Supply chain companies in the UK offshore oil and gas sector are in prime position to win work in carbon capture and storage (CCS) if urgent action is taken by governments and industry, a new report has found.
CCS has been recognised as a critical technology to help energy intensive sectors, like cement and power generation, meet their net zero goals. The Government’s Net Zero Strategy says the UK will need to capture 50 million tonnes a year by 2035.
The report, commissioned by the Department for Business, Energy and Industrial Strategy (BEIS) and produced by industry body OEUK through the North Sea Transition Deal, finds that offshore oil and gas supply chain companies already have some capabilities in areas including plant design and engineering, plant fabrication, and construction.
It identifies 13 actions for government and industry, including the need for support from government through early-stage funding and additional licensing rounds. Among the findings, the report shows that the UK has most of the components necessary for a successful CCS sector; a big potential market for exports of technology and expertise; large industrial clusters; extensive gas transport infrastructure; and a good scientific understanding of the geological requirements needed for long-term CO2 storage.
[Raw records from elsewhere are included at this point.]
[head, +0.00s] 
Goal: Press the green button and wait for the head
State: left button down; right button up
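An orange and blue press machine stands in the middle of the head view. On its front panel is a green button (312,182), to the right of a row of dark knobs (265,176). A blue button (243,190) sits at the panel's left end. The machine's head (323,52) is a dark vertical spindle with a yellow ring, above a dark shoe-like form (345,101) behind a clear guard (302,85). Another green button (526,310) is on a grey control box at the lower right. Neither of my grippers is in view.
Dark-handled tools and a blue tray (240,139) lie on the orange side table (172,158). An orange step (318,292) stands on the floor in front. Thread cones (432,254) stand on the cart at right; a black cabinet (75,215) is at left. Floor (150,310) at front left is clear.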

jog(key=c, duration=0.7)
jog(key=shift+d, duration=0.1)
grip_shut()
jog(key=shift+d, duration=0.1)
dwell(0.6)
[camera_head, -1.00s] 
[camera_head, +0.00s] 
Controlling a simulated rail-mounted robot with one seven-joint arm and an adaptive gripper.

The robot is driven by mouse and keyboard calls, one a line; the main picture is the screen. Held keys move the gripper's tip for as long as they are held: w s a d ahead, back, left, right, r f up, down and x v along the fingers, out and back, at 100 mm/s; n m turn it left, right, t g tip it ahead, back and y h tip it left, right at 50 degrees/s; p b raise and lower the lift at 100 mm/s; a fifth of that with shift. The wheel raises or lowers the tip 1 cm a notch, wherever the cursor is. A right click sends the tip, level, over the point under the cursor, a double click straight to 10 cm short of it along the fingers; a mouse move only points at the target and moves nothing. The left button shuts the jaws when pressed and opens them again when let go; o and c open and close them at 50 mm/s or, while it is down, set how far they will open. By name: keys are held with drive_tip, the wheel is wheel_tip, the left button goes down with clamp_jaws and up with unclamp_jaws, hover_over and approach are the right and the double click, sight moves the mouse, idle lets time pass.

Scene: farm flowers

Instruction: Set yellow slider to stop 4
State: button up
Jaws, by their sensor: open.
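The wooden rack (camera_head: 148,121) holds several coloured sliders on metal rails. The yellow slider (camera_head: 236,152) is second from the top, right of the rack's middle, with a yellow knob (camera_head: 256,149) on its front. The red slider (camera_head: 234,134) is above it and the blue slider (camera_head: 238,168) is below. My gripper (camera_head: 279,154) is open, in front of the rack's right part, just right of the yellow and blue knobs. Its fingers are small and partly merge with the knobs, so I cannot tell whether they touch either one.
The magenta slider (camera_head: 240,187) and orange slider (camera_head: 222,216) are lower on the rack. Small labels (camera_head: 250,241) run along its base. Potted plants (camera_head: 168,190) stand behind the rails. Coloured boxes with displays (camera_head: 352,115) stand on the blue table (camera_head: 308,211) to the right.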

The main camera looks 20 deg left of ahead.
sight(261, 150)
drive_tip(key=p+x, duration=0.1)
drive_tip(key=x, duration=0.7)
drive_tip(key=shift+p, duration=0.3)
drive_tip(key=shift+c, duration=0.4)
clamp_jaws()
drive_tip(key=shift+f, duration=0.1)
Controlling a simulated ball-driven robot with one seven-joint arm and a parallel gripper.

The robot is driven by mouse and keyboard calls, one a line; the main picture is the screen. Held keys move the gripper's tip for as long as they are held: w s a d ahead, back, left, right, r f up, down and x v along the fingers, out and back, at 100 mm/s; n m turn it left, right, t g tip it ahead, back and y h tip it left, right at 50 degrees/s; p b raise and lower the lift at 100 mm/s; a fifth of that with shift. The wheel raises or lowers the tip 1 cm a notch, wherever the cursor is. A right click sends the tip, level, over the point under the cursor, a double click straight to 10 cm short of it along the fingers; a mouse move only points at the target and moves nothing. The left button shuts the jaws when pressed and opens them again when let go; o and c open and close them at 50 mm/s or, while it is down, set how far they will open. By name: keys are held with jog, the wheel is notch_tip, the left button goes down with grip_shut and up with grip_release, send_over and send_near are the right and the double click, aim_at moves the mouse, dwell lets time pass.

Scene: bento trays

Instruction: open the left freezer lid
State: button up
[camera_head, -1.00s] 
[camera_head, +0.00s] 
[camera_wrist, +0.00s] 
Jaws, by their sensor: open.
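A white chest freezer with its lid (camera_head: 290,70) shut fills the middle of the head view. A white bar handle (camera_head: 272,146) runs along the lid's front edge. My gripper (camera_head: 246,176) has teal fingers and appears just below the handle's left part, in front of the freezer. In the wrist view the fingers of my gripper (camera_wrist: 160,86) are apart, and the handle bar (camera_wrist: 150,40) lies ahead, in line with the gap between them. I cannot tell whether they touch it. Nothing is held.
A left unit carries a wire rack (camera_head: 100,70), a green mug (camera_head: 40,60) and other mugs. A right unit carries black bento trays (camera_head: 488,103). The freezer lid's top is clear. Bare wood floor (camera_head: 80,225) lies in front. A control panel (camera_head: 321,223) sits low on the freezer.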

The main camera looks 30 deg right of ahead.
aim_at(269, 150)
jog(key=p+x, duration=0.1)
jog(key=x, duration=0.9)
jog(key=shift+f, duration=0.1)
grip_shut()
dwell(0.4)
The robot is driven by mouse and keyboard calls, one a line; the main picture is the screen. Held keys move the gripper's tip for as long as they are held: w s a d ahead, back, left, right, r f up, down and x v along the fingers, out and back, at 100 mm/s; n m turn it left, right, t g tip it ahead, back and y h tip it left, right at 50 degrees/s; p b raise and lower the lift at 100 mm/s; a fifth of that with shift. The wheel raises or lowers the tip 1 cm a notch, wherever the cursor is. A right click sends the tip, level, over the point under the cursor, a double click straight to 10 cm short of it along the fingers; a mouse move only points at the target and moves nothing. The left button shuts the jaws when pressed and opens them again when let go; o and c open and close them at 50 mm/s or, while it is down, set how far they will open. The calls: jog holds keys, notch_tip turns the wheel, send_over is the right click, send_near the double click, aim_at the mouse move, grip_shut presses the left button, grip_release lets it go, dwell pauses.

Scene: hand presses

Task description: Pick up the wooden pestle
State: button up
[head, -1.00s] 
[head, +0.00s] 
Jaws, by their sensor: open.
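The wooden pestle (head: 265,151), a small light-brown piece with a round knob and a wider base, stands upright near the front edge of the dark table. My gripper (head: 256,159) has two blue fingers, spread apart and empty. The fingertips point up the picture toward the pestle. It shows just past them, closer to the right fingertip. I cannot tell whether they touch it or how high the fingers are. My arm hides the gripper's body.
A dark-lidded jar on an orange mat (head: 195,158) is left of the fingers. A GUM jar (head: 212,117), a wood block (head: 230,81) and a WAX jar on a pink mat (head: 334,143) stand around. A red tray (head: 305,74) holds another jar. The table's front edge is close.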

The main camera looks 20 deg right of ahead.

The report also found that CCS could be worth £20 billion to the offshore oil and gas supply chain in the next ten years, and £100 billion by 2050. The UK has an estimated total storage capacity of 78 gigatons, one of the largest in Europe and enough to hold two centuries’ worth of the UK’s current emissions
However, the report also warns that the government should speed up Track 2 clusters and introduce additional licencing rounds for storage sites . The supply chain, although suitably experienced, is fragile and the UK is at risk of losing it to more attractive opportunities elsewhere in the world if it does not secure a first-mover advantage.
Securing this work in the UK will particularly benefit communities in Aberdeen, Inverness, Liverpool, North Wales, East Anglia, Lincolnshire, Yorkshire and Teesside, where the existing offshore energy industry is well-placed to expand into new sectors, including CCS.
OEUK supply chain and operations director, Katy Heidenreich, said: “Carbon capture and storage is going to be a key tool in our fight against climate change. It offers a huge opportunity for the UK offshore energy supply chain to help energy intensive industries cut emissions. If we get this right, it could unlock £100 billion of work for UK manufacturing employers by 2050. This will support UK jobs, cut emissions, boost the economy and develop skills which can be exported globally.
“Lots of progress has been made, but without urgent action the UK will miss out on the opportunity to secure a leadership position in this exciting new sector. Our report sets out how we will continue to work with government to seize a first mover advantage, benefitting the economy, jobs and local communities while achieving our net zero goals.”